В сравнении с жизнью моей и некоторых моих коллег, требующей моментального переключения с одного на другое, жизнь и работа Марины Павловны со стороны казались неспешными. Ей было необходимо глубокое погружение в «материал». Наверное, даже наоборот, она выбирала такой «материал», который был близок ее образу мысли и чувств. И в этом Марина Павловна была избирательна. В музыке особенно близкими ей были (насколько мне известно): Гектор Берлиоз, Рихард Вагнер, Сергей Прокофьев и, конечно, Николай Римский-Корсаков. «Парсифаль» и «Китеж». В них она чувствовала «духовную сосредоточенность», отблеск другого мира, «достигавший света и откровения».
И, конечно, особенно близкий – Юрий Маркович Буцко (1938–2015), композитор, супруг Марины Павловны. После его ухода из жизни она вместе с дочерью – Анастасией Буцко – основала Фонд Юрия Буцко, участвовала в организации масштабного фестиваля, посвященного его музыке (2018). Сейчас к печати подготовлена книга его памяти «Юрий Буцко: свидетельства жизни», которая выйдет осенью в издательстве «Композитор».
Эмоциональной, иногда пристрастной в суждениях (но и в этом убедительной), сохранявшей интерес к жизни, музыке, к предметам своих исследований, чтению, кино, политике она была до конца. При последней нашей встрече в июне, около месяца назад, мы говорили о разном, в том числе о мультфильмах.

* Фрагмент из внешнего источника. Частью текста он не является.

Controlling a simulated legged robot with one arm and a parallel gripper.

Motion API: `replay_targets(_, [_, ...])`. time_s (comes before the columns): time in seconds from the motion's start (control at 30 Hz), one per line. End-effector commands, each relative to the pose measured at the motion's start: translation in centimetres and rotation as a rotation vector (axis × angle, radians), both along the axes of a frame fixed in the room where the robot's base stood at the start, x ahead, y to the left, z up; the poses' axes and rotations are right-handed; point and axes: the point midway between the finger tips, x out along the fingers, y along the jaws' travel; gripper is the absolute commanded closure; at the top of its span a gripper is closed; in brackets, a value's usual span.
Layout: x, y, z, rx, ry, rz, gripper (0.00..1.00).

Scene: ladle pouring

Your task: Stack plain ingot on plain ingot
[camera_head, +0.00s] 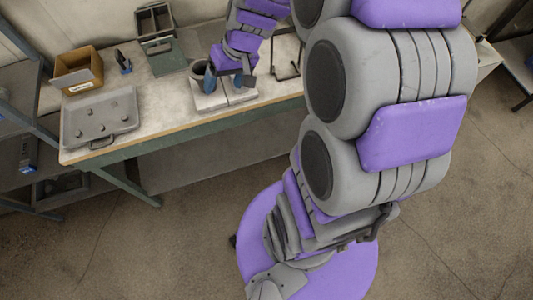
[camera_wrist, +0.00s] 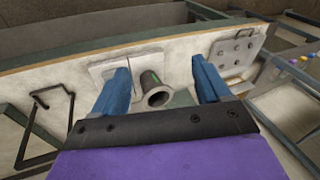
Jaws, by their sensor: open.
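My gripper (camera_head: 229,82) is open, its two blue fingers spread low over the worktable. In the wrist view the gripper (camera_wrist: 162,64) has nothing pinched between its fingers. Two pale flat square slabs (camera_head: 238,95) lie side by side under it; they also show in the wrist view (camera_wrist: 105,72). A grey hollow cup (camera_head: 198,70) with a flared rim is beside the gripper. I cannot pick out any plain ingot for certain; the gripper may hide some.
The worktable (camera_head: 160,95) also bears a grey tray (camera_head: 122,105) with several small knobs, a brown open box (camera_head: 78,72), a small blue-grey object (camera_head: 123,63), a dark green-grey container (camera_head: 160,55) and a wire stand (camera_head: 288,68). The table's front strip is mostly bare.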

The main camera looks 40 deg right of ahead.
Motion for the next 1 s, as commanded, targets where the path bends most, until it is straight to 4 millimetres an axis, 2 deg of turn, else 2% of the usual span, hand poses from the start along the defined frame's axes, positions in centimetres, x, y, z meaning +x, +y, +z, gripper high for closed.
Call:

Марина Павловна советовала мне посмотреть «Остров собак». Понятно, почему: рядом со столом лежал любимый пес Кузя, которого она время от времени подкармливала печеньем. (Не каждая хозяйка будет кормить питомца печеньем со стола, Кузе это позволялось, и в этом тоже была она!)
На панихиде по Марине Павловне главным было ощущение ее крепости, человеческой и духовной. В ее жизни не было угасания. Люди, заполнившие небольшой храм Святителя Николы в Студенцах, сопровождавшие ее в путь, «бодрствовавшие с ней», как мне казалось, поддерживали это чувство.